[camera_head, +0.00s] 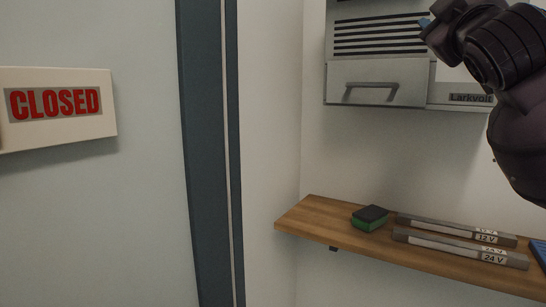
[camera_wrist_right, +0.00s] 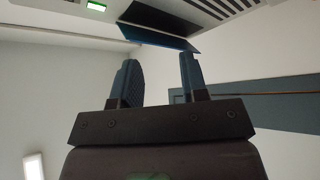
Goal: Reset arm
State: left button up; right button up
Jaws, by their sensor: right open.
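My right arm reaches in from the right side of the head view, in front of a grey wall unit (camera_head: 378,80) with dark slots, a handle and a "Larkvolt" label. The right gripper's blue tip shows in the head view at the upper right, beside the unit. In the right wrist view my right gripper (camera_wrist_right: 157,82) is open, with two blue-grey fingers apart and nothing between them. A blue panel or flap (camera_wrist_right: 158,38) shows beyond the fingertips; whether they touch it I cannot tell. My left gripper is not in view.
A wooden shelf (camera_head: 314,222) holds a green and black sponge-like block (camera_head: 369,218), a 12 V bar (camera_head: 450,228), a 24 V bar (camera_head: 455,246) and a blue object (camera_head: 538,253) at the right edge. A "CLOSED" sign (camera_head: 57,104) hangs at left.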

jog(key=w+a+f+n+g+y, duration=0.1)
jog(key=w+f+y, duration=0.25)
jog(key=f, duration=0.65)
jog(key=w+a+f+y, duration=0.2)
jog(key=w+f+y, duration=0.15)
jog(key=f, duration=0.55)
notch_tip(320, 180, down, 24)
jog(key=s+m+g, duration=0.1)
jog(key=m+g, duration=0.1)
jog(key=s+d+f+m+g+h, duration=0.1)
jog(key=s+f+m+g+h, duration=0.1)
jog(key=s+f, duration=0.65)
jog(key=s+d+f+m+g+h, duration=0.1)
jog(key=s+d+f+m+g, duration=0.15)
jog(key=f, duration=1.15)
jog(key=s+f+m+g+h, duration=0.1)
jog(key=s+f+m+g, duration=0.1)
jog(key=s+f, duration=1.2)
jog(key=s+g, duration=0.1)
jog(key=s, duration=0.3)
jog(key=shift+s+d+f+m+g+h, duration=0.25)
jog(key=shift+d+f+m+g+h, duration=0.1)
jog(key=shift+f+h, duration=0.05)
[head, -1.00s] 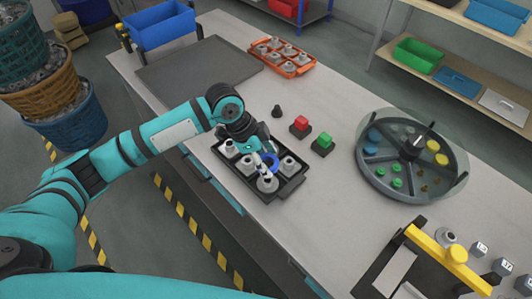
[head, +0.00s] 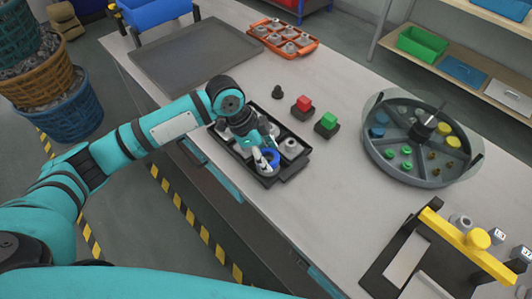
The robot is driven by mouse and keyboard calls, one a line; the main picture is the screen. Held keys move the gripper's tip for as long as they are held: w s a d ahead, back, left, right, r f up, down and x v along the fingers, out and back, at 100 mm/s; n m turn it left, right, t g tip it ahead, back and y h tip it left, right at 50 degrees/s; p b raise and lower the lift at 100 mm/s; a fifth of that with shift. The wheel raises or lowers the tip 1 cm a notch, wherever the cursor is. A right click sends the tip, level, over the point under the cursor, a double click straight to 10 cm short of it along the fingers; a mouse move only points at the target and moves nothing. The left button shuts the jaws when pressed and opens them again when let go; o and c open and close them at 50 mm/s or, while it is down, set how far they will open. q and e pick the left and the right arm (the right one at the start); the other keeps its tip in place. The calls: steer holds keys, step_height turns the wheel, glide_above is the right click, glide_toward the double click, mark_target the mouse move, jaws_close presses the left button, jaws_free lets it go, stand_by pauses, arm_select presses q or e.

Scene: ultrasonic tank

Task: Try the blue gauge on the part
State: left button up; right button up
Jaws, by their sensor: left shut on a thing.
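The blue gauge (head: 271,155), a ring, is between the fingertips of my left gripper (head: 265,160). My left gripper is shut on it. The gauge is right at the grey metal part (head: 266,169) in the near corner of the black tray (head: 294,169). Fingers partly cover both, so I cannot tell whether the ring sits around the part's top or just above it. Another grey part (head: 291,147) stands in the same tray to the right. More parts are half hidden under my left wrist. My right gripper is not in view.
A round compartment tray (head: 378,165) is at the right, a yellow-handled fixture (head: 465,245) at the front right. An orange tray (head: 262,31) with parts is at the back.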

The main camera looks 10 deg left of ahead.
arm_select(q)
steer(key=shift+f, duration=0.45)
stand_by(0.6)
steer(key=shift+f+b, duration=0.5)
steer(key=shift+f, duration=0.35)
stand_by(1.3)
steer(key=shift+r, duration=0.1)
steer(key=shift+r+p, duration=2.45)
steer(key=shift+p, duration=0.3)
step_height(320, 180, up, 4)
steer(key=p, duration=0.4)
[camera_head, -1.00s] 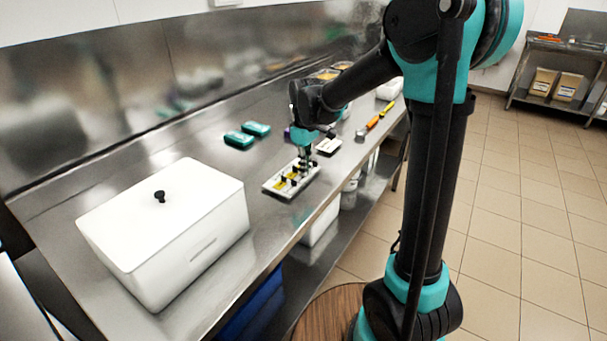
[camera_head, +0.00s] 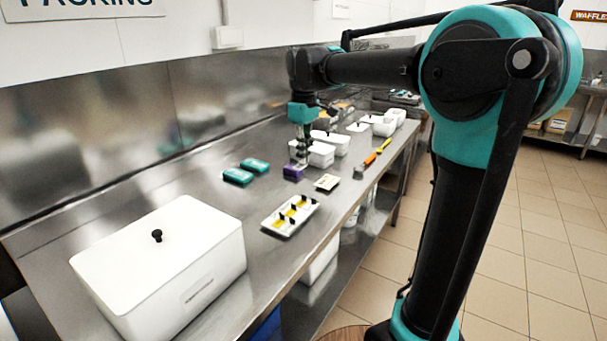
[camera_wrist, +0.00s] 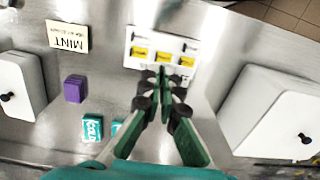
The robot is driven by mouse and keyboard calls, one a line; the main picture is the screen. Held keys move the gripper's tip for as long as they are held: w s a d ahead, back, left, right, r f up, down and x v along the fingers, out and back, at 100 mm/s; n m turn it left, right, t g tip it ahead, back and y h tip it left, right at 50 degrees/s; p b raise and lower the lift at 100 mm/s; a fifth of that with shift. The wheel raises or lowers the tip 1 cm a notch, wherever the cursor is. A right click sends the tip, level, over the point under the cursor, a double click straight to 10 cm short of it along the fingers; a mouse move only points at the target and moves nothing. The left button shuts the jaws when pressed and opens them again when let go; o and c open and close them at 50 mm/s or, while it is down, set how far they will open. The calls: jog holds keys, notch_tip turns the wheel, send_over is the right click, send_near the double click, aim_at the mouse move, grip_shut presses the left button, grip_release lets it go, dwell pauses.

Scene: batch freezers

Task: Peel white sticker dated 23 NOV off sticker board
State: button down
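The white sticker board (camera_head: 271,225) lies on the steel counter, with yellow stickers and black tabs on it. In the wrist view the board (camera_wrist: 152,35) shows three yellow stickers in a row (camera_wrist: 163,56). No date is readable, and I cannot pick out the white 23 NOV sticker. My gripper (camera_head: 301,160) is raised behind the board, clear of it. In the wrist view its fingertips (camera_wrist: 165,76) come together in front of the board's near edge. They look shut; whether a thin sticker is between them is too small to tell.
A large white lidded box (camera_head: 160,265) stands front left. Teal packs (camera_head: 238,175), a purple block (camera_head: 293,172) and a white card (camera_head: 327,182) reading MINT in the wrist view lie near the board. White tubs (camera_head: 320,154) and orange-yellow tools (camera_head: 370,159) are farther back.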

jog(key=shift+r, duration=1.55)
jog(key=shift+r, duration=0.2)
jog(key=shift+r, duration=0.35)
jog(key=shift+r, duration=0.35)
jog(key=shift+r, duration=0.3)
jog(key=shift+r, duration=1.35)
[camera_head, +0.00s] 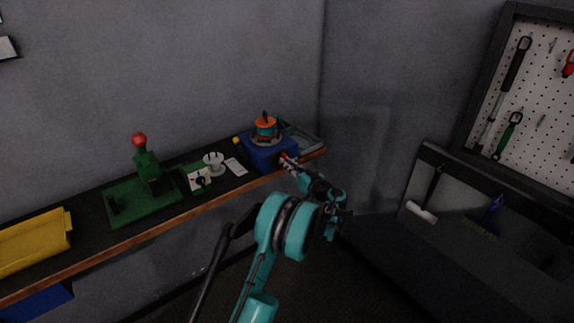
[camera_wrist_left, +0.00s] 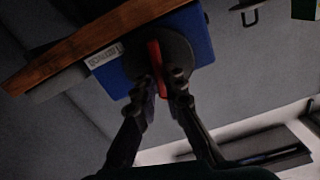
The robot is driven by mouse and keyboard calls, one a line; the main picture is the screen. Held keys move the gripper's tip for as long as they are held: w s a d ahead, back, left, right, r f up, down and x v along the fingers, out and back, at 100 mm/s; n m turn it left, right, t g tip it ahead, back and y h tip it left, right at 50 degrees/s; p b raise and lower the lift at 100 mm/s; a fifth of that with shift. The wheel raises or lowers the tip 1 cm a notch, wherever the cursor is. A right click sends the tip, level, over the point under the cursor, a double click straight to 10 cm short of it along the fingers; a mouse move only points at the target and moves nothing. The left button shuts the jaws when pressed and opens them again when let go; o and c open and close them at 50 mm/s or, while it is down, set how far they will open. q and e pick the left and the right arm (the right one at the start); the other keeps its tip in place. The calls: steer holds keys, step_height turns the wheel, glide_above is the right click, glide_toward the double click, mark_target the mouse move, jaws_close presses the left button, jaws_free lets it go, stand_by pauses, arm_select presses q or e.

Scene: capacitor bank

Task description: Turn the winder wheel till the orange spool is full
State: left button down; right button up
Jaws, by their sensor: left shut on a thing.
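The winder is a blue box (camera_head: 262,152) at the right end of the shelf, with the orange spool (camera_head: 266,124) on top. How full the spool is I cannot tell. In the left wrist view the blue box (camera_wrist_left: 202,38) carries a dark round wheel (camera_wrist_left: 180,48) with a red handle (camera_wrist_left: 155,56). My left gripper (camera_wrist_left: 162,86) is shut on the red handle, one finger on each side. In the head view my left gripper (camera_head: 292,164) is at the front of the box, and my wrist hides part of that side. My right gripper is not in view.
Along the shelf (camera_head: 150,230) stand a green press with a red knob (camera_head: 148,170), a small dial box (camera_head: 199,179), a white spool (camera_head: 213,162) and a yellow tray (camera_head: 35,243). A grey tray (camera_head: 305,140) lies behind the winder. A tool pegboard (camera_head: 535,120) hangs at right.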

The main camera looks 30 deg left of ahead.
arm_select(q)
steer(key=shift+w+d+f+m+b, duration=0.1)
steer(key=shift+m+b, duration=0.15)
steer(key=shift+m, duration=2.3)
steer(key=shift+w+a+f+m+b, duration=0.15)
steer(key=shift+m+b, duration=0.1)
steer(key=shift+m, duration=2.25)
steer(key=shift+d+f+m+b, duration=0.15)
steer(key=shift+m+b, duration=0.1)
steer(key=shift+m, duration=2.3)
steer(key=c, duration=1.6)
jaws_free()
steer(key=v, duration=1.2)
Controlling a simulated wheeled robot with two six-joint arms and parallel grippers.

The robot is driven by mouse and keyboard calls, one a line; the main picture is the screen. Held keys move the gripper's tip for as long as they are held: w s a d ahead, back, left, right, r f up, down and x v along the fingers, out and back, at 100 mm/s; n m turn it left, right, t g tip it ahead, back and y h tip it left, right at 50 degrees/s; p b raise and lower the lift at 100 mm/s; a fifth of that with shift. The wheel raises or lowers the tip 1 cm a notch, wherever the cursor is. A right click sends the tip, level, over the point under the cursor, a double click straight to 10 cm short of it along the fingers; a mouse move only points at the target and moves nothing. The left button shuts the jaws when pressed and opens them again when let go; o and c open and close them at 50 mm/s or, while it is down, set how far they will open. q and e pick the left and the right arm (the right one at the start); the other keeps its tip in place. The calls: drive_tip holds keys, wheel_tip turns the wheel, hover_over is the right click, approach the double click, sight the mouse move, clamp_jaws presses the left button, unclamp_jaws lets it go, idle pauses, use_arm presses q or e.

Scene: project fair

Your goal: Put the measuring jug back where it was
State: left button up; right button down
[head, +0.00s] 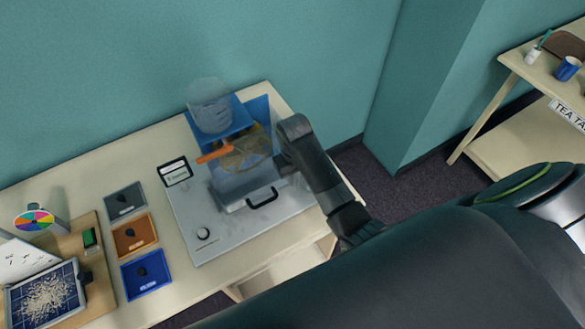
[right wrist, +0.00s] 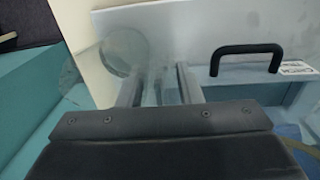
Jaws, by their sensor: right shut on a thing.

* **Goal**
Above are the records. Copy word for word only their lines from the one holding "Task: Peel white" through the one holding "[camera_wrist_left, +0.00s]", both included, and skip the images.

* **The response**
Task: Peel white sticker dated 23 NOV off sticker board
State: button down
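The white sticker board (camera_head: 271,225) lies on the steel counter, with yellow stickers and black tabs on it. In the wrist view the board (camera_wrist: 152,35) shows three yellow stickers in a row (camera_wrist: 163,56). No date is readable, and I cannot pick out the white 23 NOV sticker. My gripper (camera_head: 301,160) is raised behind the board, clear of it. In the wrist view its fingertips (camera_wrist: 165,76) come together in front of the board's near edge. They look shut; whether a thin sticker is between them is too small to tell.
A large white lidded box (camera_head: 160,265) stands front left. Teal packs (camera_head: 238,175), a purple block (camera_head: 293,172) and a white card (camera_head: 327,182) reading MINT in the wrist view lie near the board. White tubs (camera_head: 320,154) and orange-yellow tools (camera_head: 370,159) are farther back.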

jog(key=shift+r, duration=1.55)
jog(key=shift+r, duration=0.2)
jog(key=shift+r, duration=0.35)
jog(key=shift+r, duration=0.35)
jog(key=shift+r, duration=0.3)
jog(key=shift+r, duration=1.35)
[camera_head, +0.00s] 
[camera_wrist_left, +0.00s] 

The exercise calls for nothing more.